Sizce 2017 yılı yatırımcı açısından adını unutulmazlar arasına yazdırabilmiş midir?

Kuşkusuz evet. 2016’nın Kasım ayında başlayan hisse senedi rallisinin yılın son işlem günlerinde dahi elden geldiğince korunma çabasında olduğu bir yılı geride bırakıyoruz. Jeopolitik riskleri görmezden geldiğimiz, tahvil faizlerindeki yükselişi ‘istediğimiz zaman’ dert ettiğimiz, Fed’in faiz artırım döngüsüne kendi bildiği yolda devam etmesini ‘o kadar da kötü bir şey değilmiş yahu!’ şeklinde yorumladığımız bir yıl olarak hatırlanacak.

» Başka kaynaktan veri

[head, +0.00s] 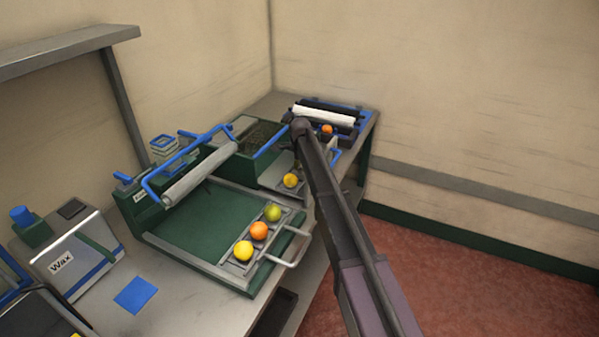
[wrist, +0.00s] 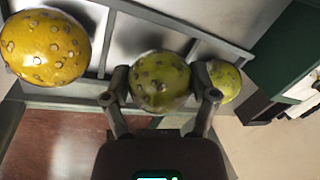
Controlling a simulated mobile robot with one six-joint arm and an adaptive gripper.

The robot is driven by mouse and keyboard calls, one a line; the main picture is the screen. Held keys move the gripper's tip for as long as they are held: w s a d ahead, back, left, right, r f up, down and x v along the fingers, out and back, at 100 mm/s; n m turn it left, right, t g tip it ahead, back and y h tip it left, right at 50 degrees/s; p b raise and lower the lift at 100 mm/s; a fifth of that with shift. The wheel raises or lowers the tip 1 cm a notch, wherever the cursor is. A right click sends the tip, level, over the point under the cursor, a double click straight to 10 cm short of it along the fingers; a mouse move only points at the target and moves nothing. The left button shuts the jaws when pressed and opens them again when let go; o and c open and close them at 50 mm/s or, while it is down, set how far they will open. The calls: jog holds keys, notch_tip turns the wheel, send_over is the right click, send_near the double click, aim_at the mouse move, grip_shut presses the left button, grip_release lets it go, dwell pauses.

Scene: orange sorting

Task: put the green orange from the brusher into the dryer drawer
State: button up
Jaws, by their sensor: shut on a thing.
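My gripper (wrist: 163,92) is shut on a green orange (wrist: 160,80) in the wrist view, one finger on each side of it. The held orange has brown spots and is at a tray with grey bars (wrist: 180,22); I cannot tell if it touches the tray. In the head view my arm hides the gripper and the held orange. A green drawer-like tray (head: 185,235) with a grey handle lies nearer, its front strip holding a green (head: 273,212), an orange (head: 259,231) and a yellow fruit (head: 243,251).
A spotted yellow orange (wrist: 45,45) lies left of my gripper, and a yellow-green one (wrist: 224,80) right of it. The head view shows a yellow fruit (head: 290,180) beside my arm and a roller machine (head: 325,115) at the back. A wax box (head: 75,255) stands left.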

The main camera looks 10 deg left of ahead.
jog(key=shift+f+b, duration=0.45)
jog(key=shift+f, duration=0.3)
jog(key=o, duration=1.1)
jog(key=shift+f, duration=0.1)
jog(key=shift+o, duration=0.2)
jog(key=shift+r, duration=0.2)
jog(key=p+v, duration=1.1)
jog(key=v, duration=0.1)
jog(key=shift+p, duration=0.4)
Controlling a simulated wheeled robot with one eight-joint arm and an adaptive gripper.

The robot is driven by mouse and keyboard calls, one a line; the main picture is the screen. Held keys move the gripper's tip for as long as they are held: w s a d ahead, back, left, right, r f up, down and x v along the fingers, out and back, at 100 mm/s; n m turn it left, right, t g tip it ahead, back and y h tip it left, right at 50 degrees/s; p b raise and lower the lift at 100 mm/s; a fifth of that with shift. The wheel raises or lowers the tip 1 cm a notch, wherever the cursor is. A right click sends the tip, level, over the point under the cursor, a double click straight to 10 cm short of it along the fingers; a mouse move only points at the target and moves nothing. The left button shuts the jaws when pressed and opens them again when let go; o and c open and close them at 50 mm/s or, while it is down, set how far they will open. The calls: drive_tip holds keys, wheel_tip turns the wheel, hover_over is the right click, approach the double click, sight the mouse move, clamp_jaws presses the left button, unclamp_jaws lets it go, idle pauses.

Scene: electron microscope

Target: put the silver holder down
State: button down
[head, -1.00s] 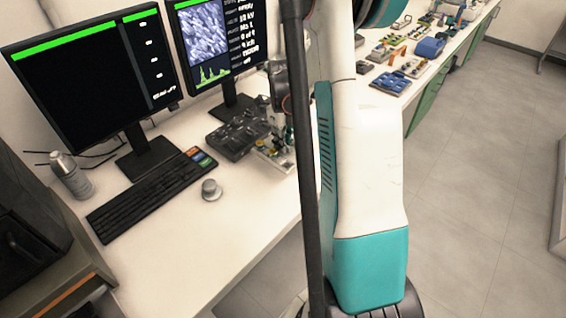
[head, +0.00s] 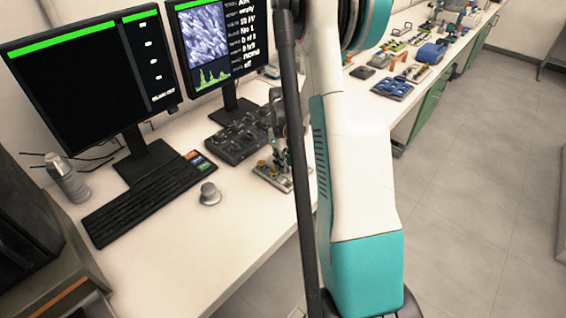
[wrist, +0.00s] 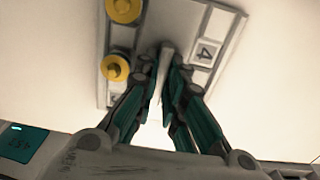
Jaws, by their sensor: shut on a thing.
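My gripper (wrist: 166,75) is shut on a narrow, pale silver piece, the silver holder (wrist: 166,52), of which only a short strip shows between the fingertips in the wrist view. Behind it is a grey plate (wrist: 225,28) with yellow knobs on the left and a square label "4" on the right. I cannot tell whether the holder touches the plate or is part of it. In the head view the plate (head: 284,183) is on or just above the white bench, under my gripper (head: 281,152). The holder is too small to make out there.
A black control box (head: 237,137) is close behind the plate. A small silver knob (head: 209,193), a keyboard (head: 145,199) and a bottle (head: 68,180) are to the left. Two monitors (head: 88,75) stand behind. The front of the bench (head: 190,255) is clear.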

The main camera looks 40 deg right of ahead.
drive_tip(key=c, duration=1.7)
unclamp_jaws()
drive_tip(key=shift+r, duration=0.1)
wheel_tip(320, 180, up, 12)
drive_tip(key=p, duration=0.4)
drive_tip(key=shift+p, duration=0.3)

Unutmadan; küresel büyümenin krizden bu yana ilk kez genele yayıldığını da not edelim. Hatta listenin başına bu ayrıntıyı yazalım.

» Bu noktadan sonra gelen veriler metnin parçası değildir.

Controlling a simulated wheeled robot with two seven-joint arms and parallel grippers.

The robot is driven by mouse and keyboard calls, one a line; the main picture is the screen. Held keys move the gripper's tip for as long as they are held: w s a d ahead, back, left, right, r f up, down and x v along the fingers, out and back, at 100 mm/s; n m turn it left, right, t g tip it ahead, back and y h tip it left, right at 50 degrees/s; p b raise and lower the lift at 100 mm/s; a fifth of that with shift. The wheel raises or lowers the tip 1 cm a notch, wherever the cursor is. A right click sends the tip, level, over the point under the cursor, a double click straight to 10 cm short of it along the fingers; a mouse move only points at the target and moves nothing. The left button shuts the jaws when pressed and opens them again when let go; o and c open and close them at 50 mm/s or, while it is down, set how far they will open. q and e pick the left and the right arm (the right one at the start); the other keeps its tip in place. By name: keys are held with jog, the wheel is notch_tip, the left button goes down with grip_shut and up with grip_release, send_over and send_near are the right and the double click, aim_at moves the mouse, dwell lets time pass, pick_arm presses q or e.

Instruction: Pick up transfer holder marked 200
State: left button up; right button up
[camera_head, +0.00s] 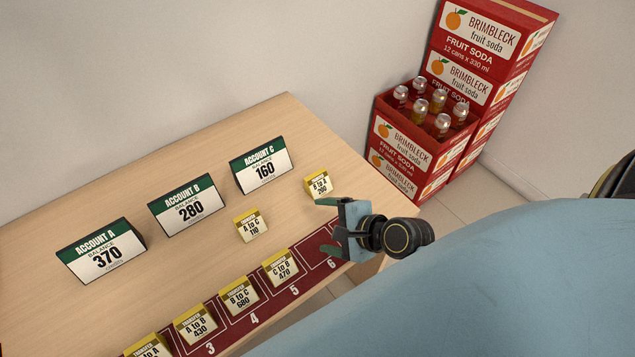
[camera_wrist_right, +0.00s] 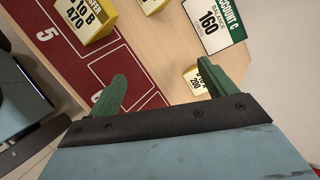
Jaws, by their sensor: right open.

İyisiyle kötüsüyle diye başlamak bir klasik olsa da 2017’de yatırımcılar için genellikle iyisinin hatırlandığını göreceğiz. Genel beklentiler 2018 için de mevcut durumun genellikle korunacağı yönünde. ABD ekonomisine dair iyimserlikler sıralamanın en üst sırasında yer alıyor. Fed’in faiz artırımlarına devam edeceği, ekonominin ortalamasının üzerinde –potansiyelini aşarak- büyüme performansını ortaya koyabileceği, tahvil faizlerinin yavaş da olsa yükselebileceği, hatta enflasyonun özellikle yılın ilk yarısında toparlanma göstererek bir miktar hedeflere yakınsayabileceği bir yıl olarak dizayn ediliyor. Avrupa’da momentum korunuyor, Çin’de alınan/alınacak önlemlerin etkisiyle biraz momentum düşüşü olsa da yüzde 6.5’ler civarında büyüme performansı bekleniyor.

Peki ya Türkiye?

Tahvil faizlerinde tek hane beklentiler olmasa da kısmi düşüş bekleniyor. 2017’nin en tartışmalı başlığı olan enflasyon için sıklıkla tekrarlayacağımız ifade ‘görünüm’ olacak. Genele yayılacak bir performans görme ihtimali zayıf olsa da –kur geçişkenliği, yüksek talep, artan maliyetler- tersi yönde bir durum oluşması halinde faizler ve TCMB açısından bir miktar manevra alanı açıldığını görebiliriz. Büyümeye yönelik beklentiler genellikle yüzde 4-5 aralığına yoğunlaşırken, ‘dengelenme’ kavramı öne çıkacak. Unutmadan; 2019’da gidilecek olan seçimler yılın ikinci yarısında tartışma konusu olmaya başlayacaktır. Ana senaryo şu an için erken seçim ihtimalinin zayıf olduğu. Koşullar, haber akışı ne getirir götürür bilinmez.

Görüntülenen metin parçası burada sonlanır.